⟨

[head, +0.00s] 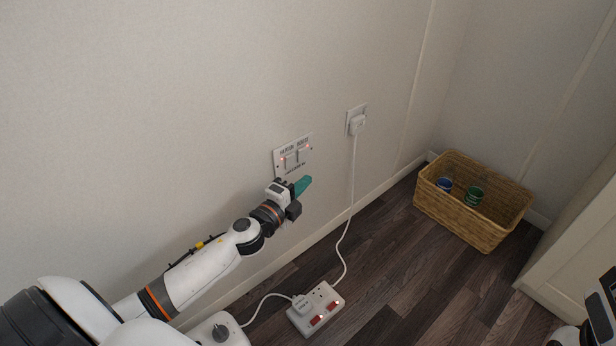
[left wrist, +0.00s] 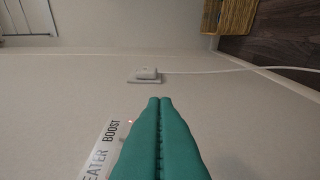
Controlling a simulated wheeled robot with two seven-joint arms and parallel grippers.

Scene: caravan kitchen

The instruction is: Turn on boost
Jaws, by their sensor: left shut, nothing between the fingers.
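The white heater panel (head: 293,154) is on the wall, with two switches side by side. The right switch (head: 303,156) is under the word BOOST. A small red light shows near each switch. My left gripper (head: 307,182) has teal fingers, shut and empty, just below and right of the panel. In the left wrist view the shut fingers (left wrist: 160,100) cover part of the panel (left wrist: 100,152). I cannot tell whether the fingers touch the wall. My right gripper's fingers are not seen.
A wall socket with a white plug (head: 357,123) is right of the panel; its cable (head: 350,205) runs down to a power strip (head: 316,309) on the floor. A wicker basket (head: 460,222) with cans stands in the corner. A pale cabinet (head: 572,255) is at the right.

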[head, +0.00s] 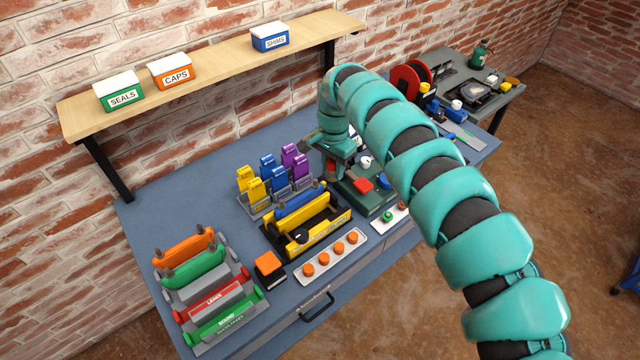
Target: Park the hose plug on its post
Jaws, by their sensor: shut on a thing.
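My gripper (332,158) is at the far end of my teal arm, low over the back middle of the blue bench, left of a dark green fixture (378,205). It is shut on a small thing, mostly hidden by the gripper and too small to make out. A bit of red shows just below the jaws. The fixture carries a red block (363,184) and a white round part (366,161). I cannot make out for sure the hose plug or its post; my arm covers part of that area.
Yellow, blue and purple blocks (278,176) stand left of my gripper. In front are a yellow-black rack (305,235), a tray of orange knobs (325,262) and coloured bars at left (215,300). A wooden shelf (215,75) with labelled boxes hangs above.

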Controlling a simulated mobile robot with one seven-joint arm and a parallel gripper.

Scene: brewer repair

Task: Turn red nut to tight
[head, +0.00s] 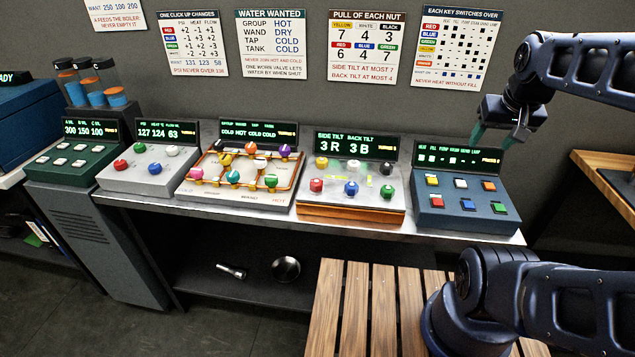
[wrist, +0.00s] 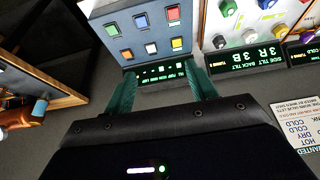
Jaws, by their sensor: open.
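The nut panel (head: 352,207) stands on the bench right of centre in the head view, with several coloured nuts on its top. The red nut (head: 316,186) is at its front left, beside a blue nut (head: 351,188) and a green nut (head: 388,192). The panel's display (head: 350,147) reads SIDE TILT 3R, BACK TILT 3B. My gripper (head: 500,136) is open and empty, above the back of the blue switch panel, to the right of the nut panel and apart from it. In the wrist view its teal fingers (wrist: 161,78) are spread, and the nut panel shows upside down at the upper right.
The blue switch panel (head: 462,213) with coloured switches is right of the nut panel. A pipe panel (head: 238,187) with knobs stands left of it. Wall charts, including one titled PULL OF EACH NUT (head: 367,50), hang behind. A slatted wooden surface (head: 350,310) is in front.

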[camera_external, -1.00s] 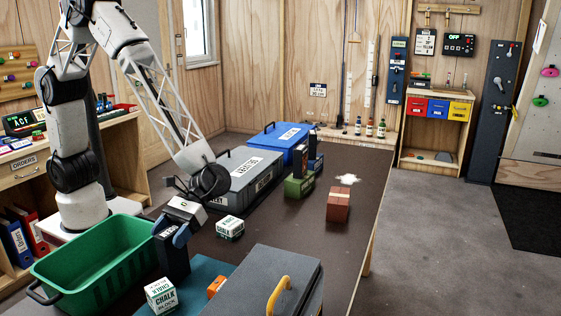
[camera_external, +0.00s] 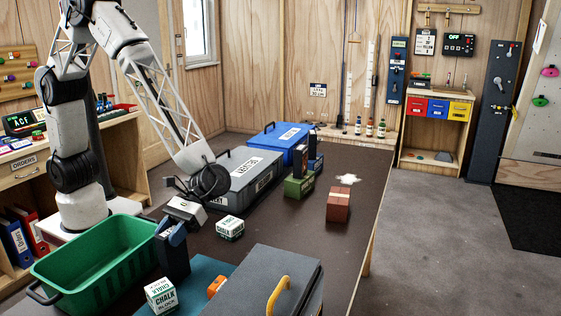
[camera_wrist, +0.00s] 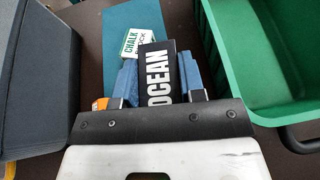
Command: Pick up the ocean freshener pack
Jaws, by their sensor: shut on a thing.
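The ocean freshener pack (camera_wrist: 157,73) is a dark box with white OCEAN lettering, seen in the wrist view between my gripper's two blue fingers. My gripper (camera_external: 173,243) is shut on it. In the external view the dark pack (camera_external: 174,262) hangs upright below the fingers, beside the green bin's right side. I cannot tell from these frames whether its lower end touches the table.
A green bin (camera_external: 60,266) stands to the left of the pack. A white chalk block (camera_external: 161,296) is close in front on a teal mat (camera_external: 203,276). Another white box (camera_external: 230,228) lies to the right. A dark grey case (camera_external: 262,277) with a yellow handle fills the front right.

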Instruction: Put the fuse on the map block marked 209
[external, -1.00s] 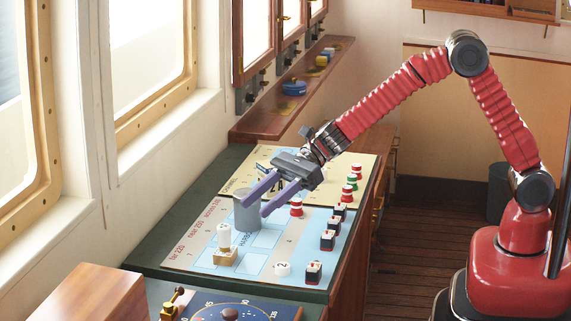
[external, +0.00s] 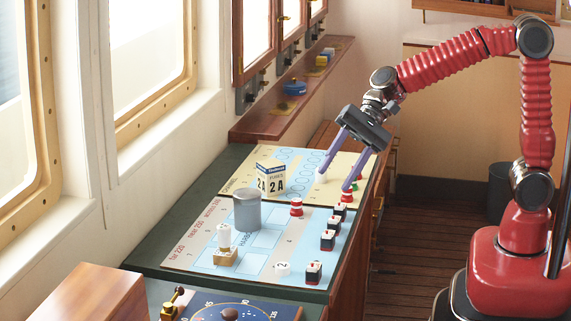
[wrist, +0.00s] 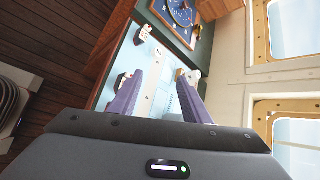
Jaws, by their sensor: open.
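My gripper (external: 334,182) is open and empty over the far right part of the map table. Its two purple fingers point down, and in the wrist view they stand wide apart (wrist: 160,75). A white cylinder (external: 224,235) stands upright on a small wooden base on the near map sheet; it looks like the fuse, but I cannot be sure. The near map sheet (external: 205,255) has pale blue blocks and red lettering with numbers along its left edge. I cannot clearly make out 209. A small white thing (external: 320,177) shows by the left fingertip.
A grey cylinder (external: 247,211) stands at the middle of the maps, before a folded 2A card (external: 271,178). Several black-and-white blocks (external: 314,272) line the right side, with a red-and-white piece (external: 296,207) nearby. A blue dial panel (external: 245,311) is in front.

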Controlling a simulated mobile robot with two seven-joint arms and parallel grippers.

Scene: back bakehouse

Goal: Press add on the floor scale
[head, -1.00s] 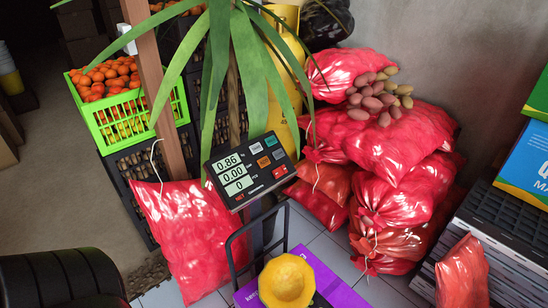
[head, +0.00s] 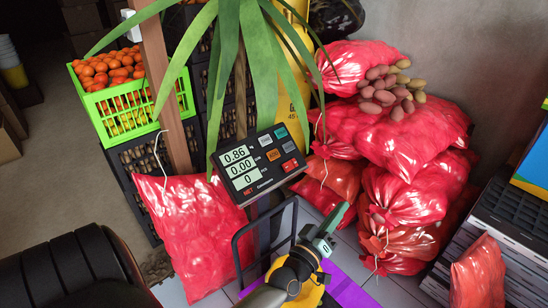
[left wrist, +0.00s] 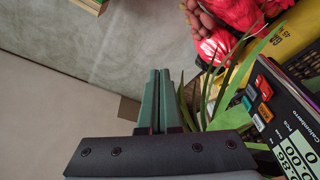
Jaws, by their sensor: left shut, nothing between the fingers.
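The floor scale's black panel (head: 258,165) stands on its post in the middle of the head view. Its displays read 0.86, 0.00 and 0. Grey, blue, orange and red buttons sit on its right half; their labels are too small to read. My left gripper (head: 335,220) is shut and empty, right of and below the panel, apart from it. In the left wrist view its green fingers (left wrist: 158,100) lie together, and the panel (left wrist: 290,115) shows sideways at the right edge, clear of the fingertips. My right gripper is out of view.
Long plant leaves (head: 228,70) hang down just above the panel. Red net sacks (head: 415,140) are piled to the right, and another sack (head: 195,230) leans at left. A green crate of oranges (head: 115,90) stands behind. A purple thing (head: 350,292) lies below, partly hidden by my arm.

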⟩

* [AIM OF THE EXERCISE]
Above are several records. Count the lines among them that contain "robot" and give only the total.

* [EXERCISE RESULT]
3